Output the material below in its entirety, exactly as given.

+ + + + +

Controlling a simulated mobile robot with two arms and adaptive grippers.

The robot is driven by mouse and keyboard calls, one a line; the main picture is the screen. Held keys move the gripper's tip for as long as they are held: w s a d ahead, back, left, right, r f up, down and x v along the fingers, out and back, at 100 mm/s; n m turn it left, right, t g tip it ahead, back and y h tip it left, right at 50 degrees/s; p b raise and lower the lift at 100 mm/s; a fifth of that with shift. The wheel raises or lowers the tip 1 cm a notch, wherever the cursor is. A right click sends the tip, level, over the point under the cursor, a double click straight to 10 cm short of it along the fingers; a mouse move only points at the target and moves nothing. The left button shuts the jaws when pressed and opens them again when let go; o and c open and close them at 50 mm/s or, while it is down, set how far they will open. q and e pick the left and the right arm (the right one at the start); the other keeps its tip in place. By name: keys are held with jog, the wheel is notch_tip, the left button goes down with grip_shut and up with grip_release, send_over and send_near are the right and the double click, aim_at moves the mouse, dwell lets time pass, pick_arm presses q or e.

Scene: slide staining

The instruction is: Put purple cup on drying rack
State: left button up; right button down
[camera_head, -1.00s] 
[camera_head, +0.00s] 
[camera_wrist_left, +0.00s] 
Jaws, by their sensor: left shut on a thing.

+ + + + +

* Right answer
Controlling a simulated mobile robot with two arms and adaptive grippers.

The robot is driven by mouse and keyboard calls, one a line; the main picture is the screen. Held keys move the gripper's tip for as long as they are held: w s a d ahead, back, left, right, r f up, down and x v along the fingers, out and back, at 100 mm/s; n m turn it left, right, t g tip it ahead, back and y h tip it left, right at 50 degrees/s; p b raise and lower the lift at 100 mm/s; a fifth of that with shift. The wheel raises or lowers the tip 1 cm a notch, wherever the cursor is. A right click sends the tip, level, over the point under the cursor, a double click straight to 10 cm short of it along the fingers; a mouse move only points at the target and moves nothing. The left button shuts the jaws when pressed and opens them again when let go; o and c open and close them at 50 mm/s or, while it is down, set how far they will open. q and e pick the left and the right arm (the right one at the start); the other keeps its tip in place. By name: keys are held with jog, the wheel is notch_tip, the left button goes down with grip_shut and up with grip_release, send_over and send_near are the right and the double click, aim_at moves the mouse, dwell lets time pass, pick_arm presses q or e.

Scene: slide staining

The instruction is: Put purple cup on drying rack
State: left button up; right button down
[camera_head, -1.00s] 
[camera_head, +0.00s] 
[camera_wrist_left, +0.00s] 
Jaws, by their sensor: left shut on a thing.

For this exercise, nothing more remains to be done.